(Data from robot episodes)
# # # # #

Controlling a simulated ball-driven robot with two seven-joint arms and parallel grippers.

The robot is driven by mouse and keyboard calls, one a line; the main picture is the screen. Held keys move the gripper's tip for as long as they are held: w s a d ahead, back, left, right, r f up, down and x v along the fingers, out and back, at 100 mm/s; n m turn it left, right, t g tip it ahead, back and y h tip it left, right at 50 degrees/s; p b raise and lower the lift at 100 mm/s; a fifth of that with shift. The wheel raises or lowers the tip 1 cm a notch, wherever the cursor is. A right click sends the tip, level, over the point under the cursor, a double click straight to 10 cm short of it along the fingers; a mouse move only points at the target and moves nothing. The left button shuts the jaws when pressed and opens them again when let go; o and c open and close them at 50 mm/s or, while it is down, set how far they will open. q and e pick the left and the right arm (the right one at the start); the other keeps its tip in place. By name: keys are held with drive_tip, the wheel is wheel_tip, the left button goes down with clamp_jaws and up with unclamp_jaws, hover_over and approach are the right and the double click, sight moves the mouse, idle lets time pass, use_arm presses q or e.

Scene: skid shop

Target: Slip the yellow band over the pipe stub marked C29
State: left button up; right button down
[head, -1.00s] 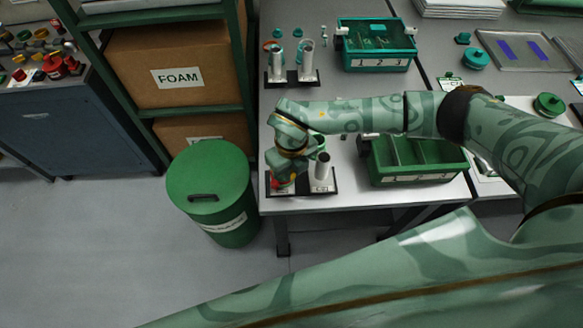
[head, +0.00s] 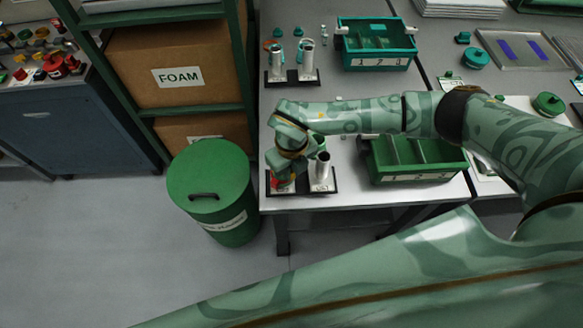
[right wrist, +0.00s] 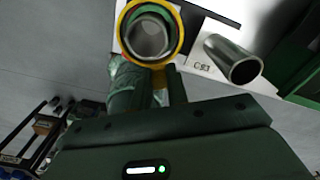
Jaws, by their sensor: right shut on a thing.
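In the right wrist view the yellow band (right wrist: 181,38) is a round ring at the fingertips of my right gripper (right wrist: 150,72), which is shut on it. The open mouth of a metal pipe stub (right wrist: 148,38) shows inside the ring. I cannot tell whether the band is around the stub or just above it. No mark shows on this stub. In the head view my right gripper (head: 288,172) is over the left stub of the near pair and hides most of it. The neighbouring stub (head: 322,168) is marked C83 in the wrist view (right wrist: 232,62). My left gripper is not in view.
A green divided bin (head: 418,180) stands to the right of the near stubs. A teal bin (head: 376,66) and another stub pair (head: 307,62) are farther back. A green lidded drum (head: 208,170) stands on the floor at the table's left edge. Bare table lies between the pairs.

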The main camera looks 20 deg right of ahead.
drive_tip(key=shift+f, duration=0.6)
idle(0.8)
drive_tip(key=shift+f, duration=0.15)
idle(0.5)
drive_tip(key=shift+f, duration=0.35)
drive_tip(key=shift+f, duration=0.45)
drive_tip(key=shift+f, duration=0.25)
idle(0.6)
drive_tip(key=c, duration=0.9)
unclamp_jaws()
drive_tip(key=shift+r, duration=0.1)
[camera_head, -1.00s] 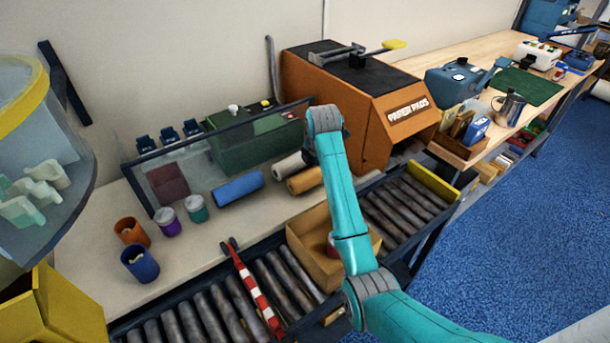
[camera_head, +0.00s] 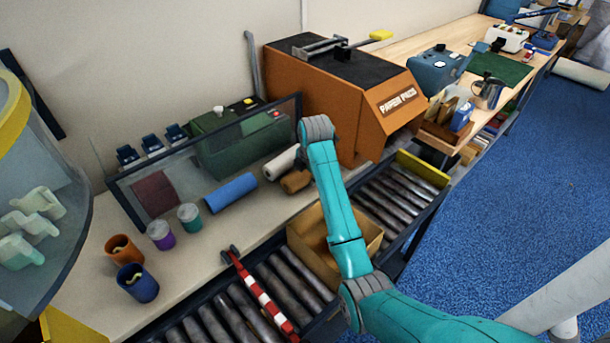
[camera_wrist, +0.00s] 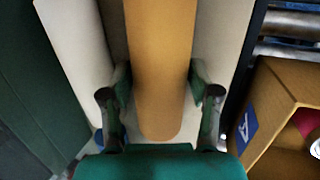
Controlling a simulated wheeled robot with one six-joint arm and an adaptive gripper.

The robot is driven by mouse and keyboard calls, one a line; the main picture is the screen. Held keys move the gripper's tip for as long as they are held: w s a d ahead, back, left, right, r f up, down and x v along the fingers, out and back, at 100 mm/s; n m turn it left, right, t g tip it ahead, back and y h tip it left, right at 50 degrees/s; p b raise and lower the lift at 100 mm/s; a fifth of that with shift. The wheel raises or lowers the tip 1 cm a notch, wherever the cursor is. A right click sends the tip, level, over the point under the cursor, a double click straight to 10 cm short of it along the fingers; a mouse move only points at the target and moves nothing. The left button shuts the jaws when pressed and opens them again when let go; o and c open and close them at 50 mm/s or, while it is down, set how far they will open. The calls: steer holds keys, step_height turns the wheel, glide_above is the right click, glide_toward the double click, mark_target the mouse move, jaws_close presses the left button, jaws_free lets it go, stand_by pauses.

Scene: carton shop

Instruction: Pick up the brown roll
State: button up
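The brown roll (camera_head: 295,182) lies on the pale bench beside the white roll (camera_head: 281,163), partly hidden behind my arm in the head view. In the wrist view the brown roll (camera_wrist: 160,60) runs lengthwise between the fingers of my gripper (camera_wrist: 160,92). My gripper is open, with one finger on each side of the roll. A gap shows at the right finger; the left finger is very close to the roll, and contact cannot be told. The white roll (camera_wrist: 80,45) is just left of the left finger. My gripper is hidden in the head view.
An open carton (camera_head: 313,262) stands on the roller conveyor (camera_head: 218,312), with a red item (camera_wrist: 308,125) inside. A blue roll (camera_head: 231,193) lies left of the white roll. The orange machine (camera_head: 345,95) and a clear panel (camera_head: 160,190) stand behind.

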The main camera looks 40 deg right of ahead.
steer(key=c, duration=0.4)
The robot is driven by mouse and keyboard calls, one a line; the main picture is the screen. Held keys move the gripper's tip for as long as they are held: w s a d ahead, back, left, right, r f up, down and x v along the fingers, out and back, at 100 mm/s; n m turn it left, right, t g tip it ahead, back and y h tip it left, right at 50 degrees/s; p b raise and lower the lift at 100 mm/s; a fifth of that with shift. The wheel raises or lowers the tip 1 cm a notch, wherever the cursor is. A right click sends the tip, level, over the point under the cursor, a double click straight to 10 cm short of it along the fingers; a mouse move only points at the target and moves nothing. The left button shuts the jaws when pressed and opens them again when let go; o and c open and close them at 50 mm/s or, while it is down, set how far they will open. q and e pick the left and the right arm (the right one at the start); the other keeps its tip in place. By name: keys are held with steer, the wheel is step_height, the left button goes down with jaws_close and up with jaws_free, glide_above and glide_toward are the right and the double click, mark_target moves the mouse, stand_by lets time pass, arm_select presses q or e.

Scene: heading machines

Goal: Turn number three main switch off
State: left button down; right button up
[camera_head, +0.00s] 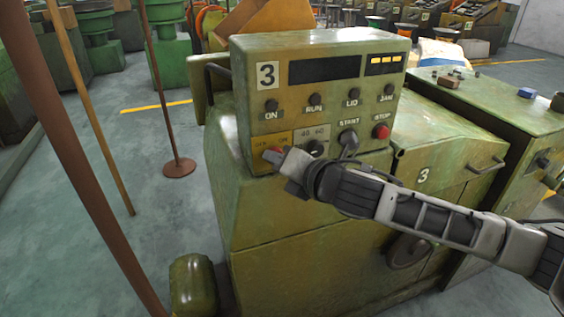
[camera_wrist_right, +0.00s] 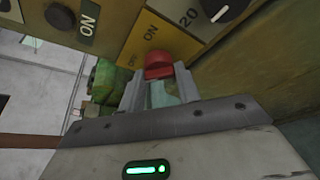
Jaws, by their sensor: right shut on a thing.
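A red main switch knob (camera_wrist_right: 158,65) sits on a yellow plate (camera_wrist_right: 160,38) lettered ON and OFF; in the head view the plate (camera_head: 268,143) is at the panel's lower left. My right gripper (camera_wrist_right: 160,78) is shut on the red knob, with a finger on each side. In the head view my right gripper (camera_head: 283,163) covers part of the knob. My left gripper is not in view.
Another green machine (camera_head: 490,120) stands at right. Brown posts (camera_head: 165,95) stand at left, with open grey floor between.

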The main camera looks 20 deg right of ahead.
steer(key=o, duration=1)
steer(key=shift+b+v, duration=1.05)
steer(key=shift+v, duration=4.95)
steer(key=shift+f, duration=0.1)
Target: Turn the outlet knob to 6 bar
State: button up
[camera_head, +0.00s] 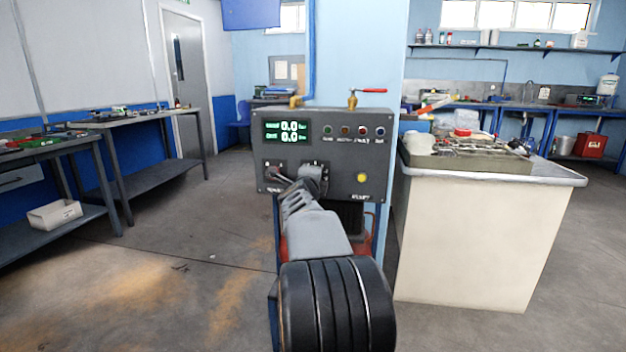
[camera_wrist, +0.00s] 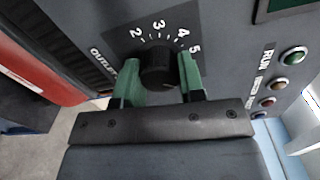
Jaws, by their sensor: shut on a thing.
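The outlet knob (camera_wrist: 157,67) is black and round, on the grey panel (camera_wrist: 222,50). A dial scale around it shows the numbers 2, 3, 4 and 5, with the word OUTLET to its left. No pointer mark can be made out on the knob. My gripper (camera_wrist: 158,72) is shut on the knob, with one green finger on each side. In the head view, my gripper (camera_head: 314,176) is at the lower middle of the control box (camera_head: 345,150), and my arm hides the knob. The green display (camera_head: 287,131) reads 0.0 on both lines.
Several small indicator lights (camera_head: 345,130) and a yellow button (camera_head: 362,178) sit on the box's right side. A red-handled valve (camera_head: 368,90) is above it. A white cabinet (camera_head: 470,240) stands close to the right. The floor to the left is open, up to a workbench (camera_head: 100,125).

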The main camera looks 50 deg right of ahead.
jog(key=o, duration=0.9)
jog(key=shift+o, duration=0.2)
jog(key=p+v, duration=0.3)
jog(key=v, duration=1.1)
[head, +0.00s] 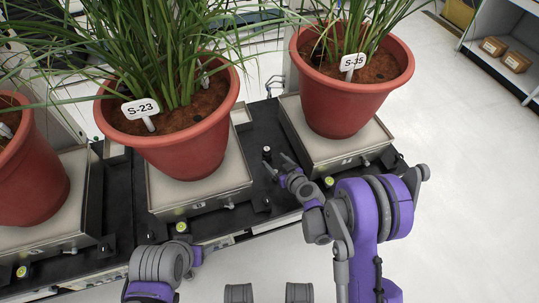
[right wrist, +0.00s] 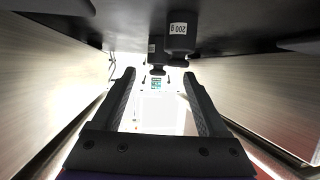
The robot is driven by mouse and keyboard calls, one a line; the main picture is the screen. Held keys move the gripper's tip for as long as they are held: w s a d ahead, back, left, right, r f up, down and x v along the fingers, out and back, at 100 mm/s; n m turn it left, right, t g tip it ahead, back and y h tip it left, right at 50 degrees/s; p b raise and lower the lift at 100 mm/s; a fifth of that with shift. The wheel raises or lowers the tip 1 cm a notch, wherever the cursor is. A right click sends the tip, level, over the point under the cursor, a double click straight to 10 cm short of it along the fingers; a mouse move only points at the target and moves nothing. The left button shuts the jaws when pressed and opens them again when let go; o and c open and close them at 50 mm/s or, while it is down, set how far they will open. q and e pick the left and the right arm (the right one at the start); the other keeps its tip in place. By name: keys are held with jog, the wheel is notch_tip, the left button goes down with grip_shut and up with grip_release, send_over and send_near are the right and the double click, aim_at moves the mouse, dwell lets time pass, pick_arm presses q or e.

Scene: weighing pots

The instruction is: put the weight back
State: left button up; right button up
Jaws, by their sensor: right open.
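A dark weight (right wrist: 178,38) marked "200 g", its lettering upside down, shows in the right wrist view. A second dark weight-like block (right wrist: 157,58) is just behind it, close to the fingertips. In the head view a small dark piece with a light top (head: 266,151) stands in the gap between two scales; I cannot tell if it is one of these. My right gripper (head: 278,164) is open in that gap beside it; its fingers (right wrist: 159,76) show apart with nothing clearly held. My left arm's end (head: 193,256) is at the lower left; its fingers cannot be made out.
Potted grasses S-23 (head: 190,150) and S-35 (head: 345,100) stand on scales (head: 215,192) (head: 315,155) on either side of the gap. Another pot (head: 35,175) is at the left. The black bench (head: 125,215) runs beneath.

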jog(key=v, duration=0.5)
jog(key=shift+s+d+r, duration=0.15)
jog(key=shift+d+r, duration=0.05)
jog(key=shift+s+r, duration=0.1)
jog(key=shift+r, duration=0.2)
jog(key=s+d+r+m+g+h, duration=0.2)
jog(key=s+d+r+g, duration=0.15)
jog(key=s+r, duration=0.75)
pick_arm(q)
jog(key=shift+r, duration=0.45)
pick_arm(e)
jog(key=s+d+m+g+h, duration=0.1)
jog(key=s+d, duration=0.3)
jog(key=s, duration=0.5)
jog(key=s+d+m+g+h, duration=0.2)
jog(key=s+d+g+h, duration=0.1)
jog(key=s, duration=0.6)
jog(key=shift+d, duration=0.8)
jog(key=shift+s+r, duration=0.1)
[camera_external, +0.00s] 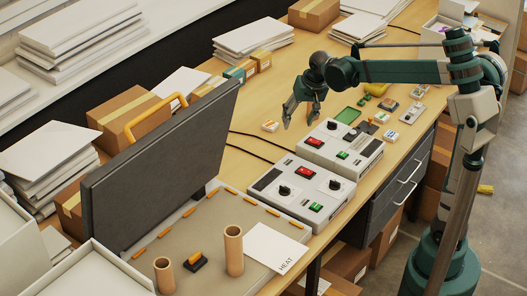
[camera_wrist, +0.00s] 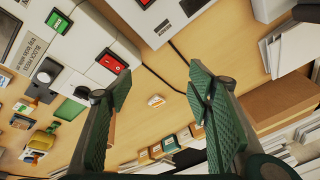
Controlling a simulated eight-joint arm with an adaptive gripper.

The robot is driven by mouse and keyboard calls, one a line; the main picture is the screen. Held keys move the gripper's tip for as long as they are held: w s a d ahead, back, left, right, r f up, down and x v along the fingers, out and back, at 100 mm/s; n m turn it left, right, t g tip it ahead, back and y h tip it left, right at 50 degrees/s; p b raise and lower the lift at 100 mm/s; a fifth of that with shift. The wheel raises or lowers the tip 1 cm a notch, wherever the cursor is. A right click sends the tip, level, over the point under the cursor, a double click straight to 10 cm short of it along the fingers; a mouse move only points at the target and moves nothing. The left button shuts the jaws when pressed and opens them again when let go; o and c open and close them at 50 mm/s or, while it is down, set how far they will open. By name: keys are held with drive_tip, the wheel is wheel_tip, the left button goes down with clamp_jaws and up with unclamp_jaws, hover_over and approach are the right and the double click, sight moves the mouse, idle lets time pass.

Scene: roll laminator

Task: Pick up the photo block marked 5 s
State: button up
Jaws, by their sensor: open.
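My gripper (camera_external: 300,121) is open and empty above the table, fingers pointing down; its two green fingers also show in the wrist view (camera_wrist: 158,82). A small pale block with an orange patch (camera_external: 270,126) lies on the wood just left of the fingers. In the wrist view this block (camera_wrist: 155,101) appears in the gap between the fingers, below them on the table and apart from them. Other small blocks (camera_external: 390,104) lie at the right near a green tray (camera_external: 347,115). The markings are too small to read, so I cannot tell which block says 5 s.
Two grey control boxes (camera_external: 341,146) with red and green switches stand in front of the gripper. A dark upright panel (camera_external: 160,170) rises at left. Small cartons (camera_external: 240,70) and paper stacks (camera_external: 252,36) line the back. Black cables cross the wood.

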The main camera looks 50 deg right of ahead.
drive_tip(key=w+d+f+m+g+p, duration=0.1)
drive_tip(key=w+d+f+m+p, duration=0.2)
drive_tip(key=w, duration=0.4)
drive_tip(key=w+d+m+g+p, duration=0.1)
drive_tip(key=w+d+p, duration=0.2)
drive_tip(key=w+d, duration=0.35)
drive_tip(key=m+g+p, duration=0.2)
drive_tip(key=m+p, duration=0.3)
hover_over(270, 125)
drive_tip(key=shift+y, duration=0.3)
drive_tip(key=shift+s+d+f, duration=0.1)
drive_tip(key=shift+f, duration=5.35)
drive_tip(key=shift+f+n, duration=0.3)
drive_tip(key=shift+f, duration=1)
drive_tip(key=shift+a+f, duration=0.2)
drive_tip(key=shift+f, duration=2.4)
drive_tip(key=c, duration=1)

# # # # #

> [TASK DETAILS] Check each line above for the string "joint", then copy the ones that have it.

> [ANSWER TO THIS EXERCISE]
Controlling a simulated ball-driven robot with two seven-joint arms and parallel grippers.
Controlling a simulated wheeled robot with one six-joint arm and an adaptive gripper.
Controlling a simulated eight-joint arm with an adaptive gripper.

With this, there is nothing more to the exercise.